### Supplied data
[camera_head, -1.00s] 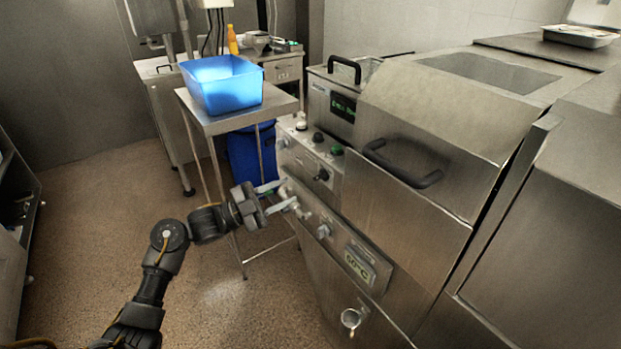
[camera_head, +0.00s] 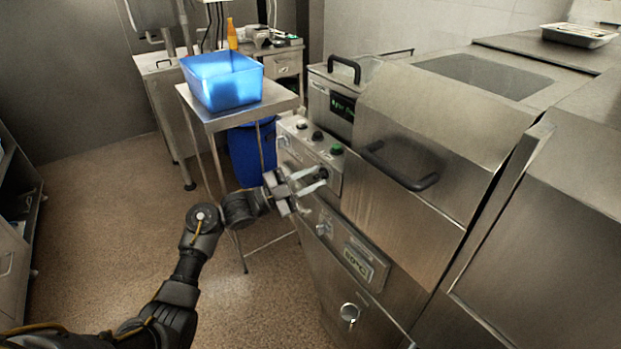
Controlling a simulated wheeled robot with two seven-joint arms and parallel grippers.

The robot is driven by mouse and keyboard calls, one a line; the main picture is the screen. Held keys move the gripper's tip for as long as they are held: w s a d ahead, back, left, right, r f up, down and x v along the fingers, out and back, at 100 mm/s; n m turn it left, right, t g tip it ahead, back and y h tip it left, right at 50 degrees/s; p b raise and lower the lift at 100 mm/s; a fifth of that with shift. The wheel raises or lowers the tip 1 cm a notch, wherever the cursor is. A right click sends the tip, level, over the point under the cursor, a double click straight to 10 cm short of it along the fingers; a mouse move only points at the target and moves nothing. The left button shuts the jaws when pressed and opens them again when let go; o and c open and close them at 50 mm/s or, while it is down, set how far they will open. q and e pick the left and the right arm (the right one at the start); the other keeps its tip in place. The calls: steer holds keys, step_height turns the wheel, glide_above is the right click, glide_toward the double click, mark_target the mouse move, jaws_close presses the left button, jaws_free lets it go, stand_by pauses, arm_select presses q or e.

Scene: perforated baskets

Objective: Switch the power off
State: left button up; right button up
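The steel machine's slanted control panel (camera_head: 298,139) carries a white button (camera_head: 302,125), a black button (camera_head: 318,136) and a green button (camera_head: 337,149). A dark rotary knob (camera_head: 323,172) sits on the panel front below them; its marking is too small to read. My left gripper (camera_head: 322,177) is open, its two light fingers pointing right, with the tips at the knob, one above and one below. I cannot tell whether they touch it. My right gripper is not in view.
A black lid handle (camera_head: 400,172) sticks out right of the knob. A lower panel with a temperature display (camera_head: 358,262) and a pale knob (camera_head: 322,229) lies below. A steel table (camera_head: 233,118) with a blue bin (camera_head: 222,82) stands behind left. The floor at left is clear.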

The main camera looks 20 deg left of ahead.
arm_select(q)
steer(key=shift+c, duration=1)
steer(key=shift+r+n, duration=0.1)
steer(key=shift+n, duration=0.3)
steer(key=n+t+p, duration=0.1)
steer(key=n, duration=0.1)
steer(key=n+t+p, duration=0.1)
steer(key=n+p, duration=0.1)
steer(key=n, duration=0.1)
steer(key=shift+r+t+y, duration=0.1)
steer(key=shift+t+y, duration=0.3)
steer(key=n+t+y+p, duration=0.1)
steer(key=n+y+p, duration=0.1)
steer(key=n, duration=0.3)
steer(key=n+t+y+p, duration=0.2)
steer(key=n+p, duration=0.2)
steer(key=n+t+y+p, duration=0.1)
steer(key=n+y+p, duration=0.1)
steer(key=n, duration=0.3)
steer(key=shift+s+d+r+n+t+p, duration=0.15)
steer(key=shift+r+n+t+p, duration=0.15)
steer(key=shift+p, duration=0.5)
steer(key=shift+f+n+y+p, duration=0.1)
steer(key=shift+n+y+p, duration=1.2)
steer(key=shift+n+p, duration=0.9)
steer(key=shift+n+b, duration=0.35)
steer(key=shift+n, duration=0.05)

### Aim of the task
Reproduce all of the material above word for word. Omit the pictures.

### Written reply
[camera_head, -1.00s] 
[camera_head, +0.00s] 
Controlling a simulated wheeled robot with two seven-joint arms and parallel grippers.

The robot is driven by mouse and keyboard calls, one a line; the main picture is the screen. Held keys move the gripper's tip for as long as they are held: w s a d ahead, back, left, right, r f up, down and x v along the fingers, out and back, at 100 mm/s; n m turn it left, right, t g tip it ahead, back and y h tip it left, right at 50 degrees/s; p b raise and lower the lift at 100 mm/s; a fifth of that with shift. The wheel raises or lowers the tip 1 cm a notch, wherever the cursor is. A right click sends the tip, level, over the point under the cursor, a double click straight to 10 cm short of it along the fingers; a mouse move only points at the target and moves nothing. The left button shuts the jaws when pressed and opens them again when let go; o and c open and close them at 50 mm/s or, while it is down, set how far they will open. q and e pick the left and the right arm (the right one at the start); the other keeps its tip in place. The calls: steer holds keys, step_height turns the wheel, glide_above is the right click, glide_toward the double click, mark_target the mouse move, jaws_close presses the left button, jaws_free lets it go, stand_by pauses, arm_select presses q or e.

Scene: perforated baskets

Objective: Switch the power off
State: left button up; right button up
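The steel machine's slanted control panel (camera_head: 298,139) carries a white button (camera_head: 302,125), a black button (camera_head: 318,136) and a green button (camera_head: 337,149). A dark rotary knob (camera_head: 323,172) sits on the panel front below them; its marking is too small to read. My left gripper (camera_head: 322,177) is open, its two light fingers pointing right, with the tips at the knob, one above and one below. I cannot tell whether they touch it. My right gripper is not in view.
A black lid handle (camera_head: 400,172) sticks out right of the knob. A lower panel with a temperature display (camera_head: 358,262) and a pale knob (camera_head: 322,229) lies below. A steel table (camera_head: 233,118) with a blue bin (camera_head: 222,82) stands behind left. The floor at left is clear.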

The main camera looks 20 deg left of ahead.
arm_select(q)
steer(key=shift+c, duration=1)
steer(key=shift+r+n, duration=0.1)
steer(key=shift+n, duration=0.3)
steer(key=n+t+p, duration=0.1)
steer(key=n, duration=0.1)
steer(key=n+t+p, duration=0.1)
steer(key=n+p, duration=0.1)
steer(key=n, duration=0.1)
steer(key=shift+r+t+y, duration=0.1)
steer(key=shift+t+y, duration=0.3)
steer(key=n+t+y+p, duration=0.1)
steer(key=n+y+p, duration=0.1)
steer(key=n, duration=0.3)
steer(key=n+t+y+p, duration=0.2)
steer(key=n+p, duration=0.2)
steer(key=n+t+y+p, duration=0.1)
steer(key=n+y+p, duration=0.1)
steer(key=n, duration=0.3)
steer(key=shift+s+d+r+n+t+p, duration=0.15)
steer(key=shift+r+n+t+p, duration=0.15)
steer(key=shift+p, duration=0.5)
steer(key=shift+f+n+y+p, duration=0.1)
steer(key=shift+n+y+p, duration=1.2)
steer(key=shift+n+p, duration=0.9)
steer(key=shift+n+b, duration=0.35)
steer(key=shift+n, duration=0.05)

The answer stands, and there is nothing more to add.